3.Barış konferansınca, bağlı bulunduğumuz Osmanlı devletinin sınırları ve geleceği belirlenmeksizin işgal altına alınan memleketlerimizde sancağımızı tahkir, jandarma teşkilatına kalkışma, memur maaşlarını artırma, hükümet işlerine müdahale gibi her türlü onur kırıcı ve bağımsızlığı zedeleyici tecavüzkâr girişimler elimizdeki tüm imkânlarla reddedilecektir.
4.İşgal altında bulunan yerlerde birkaç müfrit ve serseri Hıristiyan dışında, Müslüman ve gayrimüslim hiçbir vatandaşın kalbinde Osmanlı topluluğundan başka bir duygu ve emelin yer etmediği gerçeğini, General Duko, girişmek istediği kanlı tecrübeden sonra tamamen kabul ve itirafa mecbur kalacaktır.
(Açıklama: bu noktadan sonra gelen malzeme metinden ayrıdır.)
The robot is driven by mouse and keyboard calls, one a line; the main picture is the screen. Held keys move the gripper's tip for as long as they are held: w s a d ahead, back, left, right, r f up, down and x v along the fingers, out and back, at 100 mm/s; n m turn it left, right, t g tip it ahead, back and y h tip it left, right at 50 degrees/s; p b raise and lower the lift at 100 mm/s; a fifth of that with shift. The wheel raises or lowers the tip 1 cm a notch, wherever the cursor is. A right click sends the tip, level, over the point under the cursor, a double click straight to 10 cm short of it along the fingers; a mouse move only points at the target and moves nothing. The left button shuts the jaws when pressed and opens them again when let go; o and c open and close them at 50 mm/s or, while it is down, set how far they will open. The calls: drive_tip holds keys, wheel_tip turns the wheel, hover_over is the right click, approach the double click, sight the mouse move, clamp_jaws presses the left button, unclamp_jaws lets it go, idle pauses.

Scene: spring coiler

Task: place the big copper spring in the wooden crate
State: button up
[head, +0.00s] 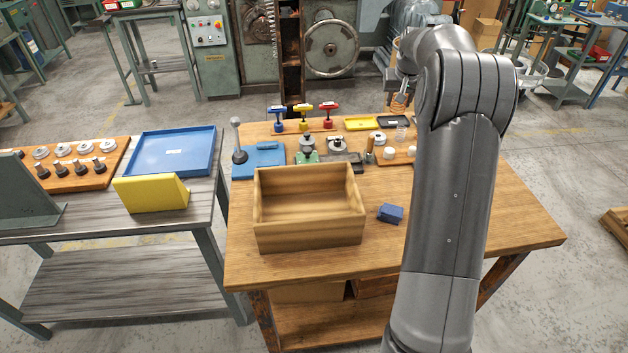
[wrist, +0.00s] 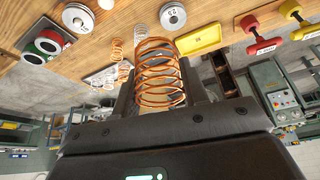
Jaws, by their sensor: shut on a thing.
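The big copper spring (wrist: 160,72) stands between the two dark fingers of my gripper (wrist: 158,90) in the wrist view, and the gripper is shut on it. In the head view the spring (head: 399,103) shows only partly, above the back right of the wooden table, beside my arm. The wooden crate (head: 308,232) is open-topped and stands at the front left of the table. I see its bare wooden floor. The gripper is behind and to the right of the crate, well apart from it.
A blue block (head: 390,213) lies right of the crate. Behind the crate are a blue fixture (head: 262,160), a green-based fixture (head: 307,152) and colored T-handles (head: 303,117). A smaller copper spring (wrist: 117,50) shows in the wrist view. My arm hides the table's right part.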

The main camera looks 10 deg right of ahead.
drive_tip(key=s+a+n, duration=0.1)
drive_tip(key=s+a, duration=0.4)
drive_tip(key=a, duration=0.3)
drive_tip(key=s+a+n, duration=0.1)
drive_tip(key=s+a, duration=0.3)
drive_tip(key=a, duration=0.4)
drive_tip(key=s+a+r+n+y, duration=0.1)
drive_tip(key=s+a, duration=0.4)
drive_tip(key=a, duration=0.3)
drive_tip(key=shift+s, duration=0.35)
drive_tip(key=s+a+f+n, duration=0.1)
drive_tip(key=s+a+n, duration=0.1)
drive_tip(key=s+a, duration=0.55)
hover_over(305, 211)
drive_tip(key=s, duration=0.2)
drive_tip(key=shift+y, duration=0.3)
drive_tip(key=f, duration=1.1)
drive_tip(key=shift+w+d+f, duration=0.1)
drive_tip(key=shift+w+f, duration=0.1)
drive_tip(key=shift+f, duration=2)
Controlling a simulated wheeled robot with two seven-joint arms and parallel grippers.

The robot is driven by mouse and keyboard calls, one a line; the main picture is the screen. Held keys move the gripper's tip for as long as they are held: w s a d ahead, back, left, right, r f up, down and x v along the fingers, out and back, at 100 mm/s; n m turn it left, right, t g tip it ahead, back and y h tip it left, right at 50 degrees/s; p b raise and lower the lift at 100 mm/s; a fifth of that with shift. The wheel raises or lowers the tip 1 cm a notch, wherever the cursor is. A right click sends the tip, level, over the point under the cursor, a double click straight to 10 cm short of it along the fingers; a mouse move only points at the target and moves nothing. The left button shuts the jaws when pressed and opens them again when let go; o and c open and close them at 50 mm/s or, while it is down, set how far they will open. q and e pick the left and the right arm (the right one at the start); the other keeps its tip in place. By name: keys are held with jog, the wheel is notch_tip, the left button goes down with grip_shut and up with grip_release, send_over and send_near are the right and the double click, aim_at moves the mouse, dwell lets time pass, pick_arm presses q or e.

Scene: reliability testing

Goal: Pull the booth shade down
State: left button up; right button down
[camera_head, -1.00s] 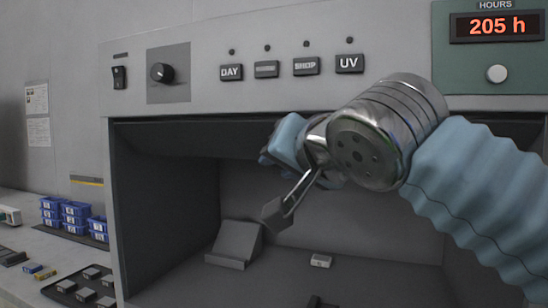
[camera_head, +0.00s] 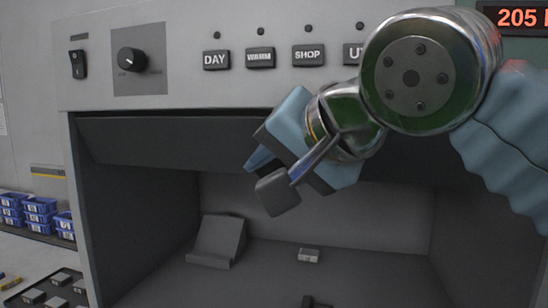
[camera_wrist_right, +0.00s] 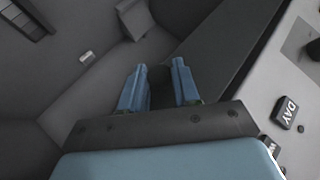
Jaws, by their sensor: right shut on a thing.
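The booth shade (camera_head: 160,140) is a dark grey panel across the top of the booth opening, under the control panel. It covers only the upper part of the opening. My right gripper (camera_head: 263,146) is at the shade's lower front, with blue fingers. In the right wrist view, the gripper (camera_wrist_right: 158,82) is shut on a dark piece between its fingertips, which I take to be part of the shade. The shade also shows there as a dark band (camera_wrist_right: 225,45). The contact is largely hidden in the head view. My left gripper is out of view.
The light grey control panel has a knob (camera_head: 132,60), a rocker switch (camera_head: 78,64) and several buttons. Inside the booth stand a grey wedge stand (camera_head: 217,240) and a small pale block (camera_head: 308,255). Blue bins (camera_head: 40,211) stand outside at left.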

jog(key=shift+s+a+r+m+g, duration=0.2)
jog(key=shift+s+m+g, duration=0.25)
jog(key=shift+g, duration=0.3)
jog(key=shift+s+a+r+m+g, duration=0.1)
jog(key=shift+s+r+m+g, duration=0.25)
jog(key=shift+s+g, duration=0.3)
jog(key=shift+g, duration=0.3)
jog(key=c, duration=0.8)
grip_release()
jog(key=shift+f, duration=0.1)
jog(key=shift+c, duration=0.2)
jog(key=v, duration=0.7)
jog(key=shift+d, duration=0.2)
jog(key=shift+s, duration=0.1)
5.Fransız işgaline karşı halk tarafından muhalefetin devam etmesi durumunda çok sayıda askerle büyük toplar getirterek memleketi kan ve ateş içinde boğacağını medeni Fransız devleti adına dile getiren General Duko emin olmalıdır ki, bağımsızlığın sadece hayat; siyasi esaretinse ölümle bir olduğunun farkında bulunan Osmanlının Müslüman unsurları, milli namuslarını maddi vasıtalardan ziyade azim ve iman ile savunacak ve garanti altına alacaklardır.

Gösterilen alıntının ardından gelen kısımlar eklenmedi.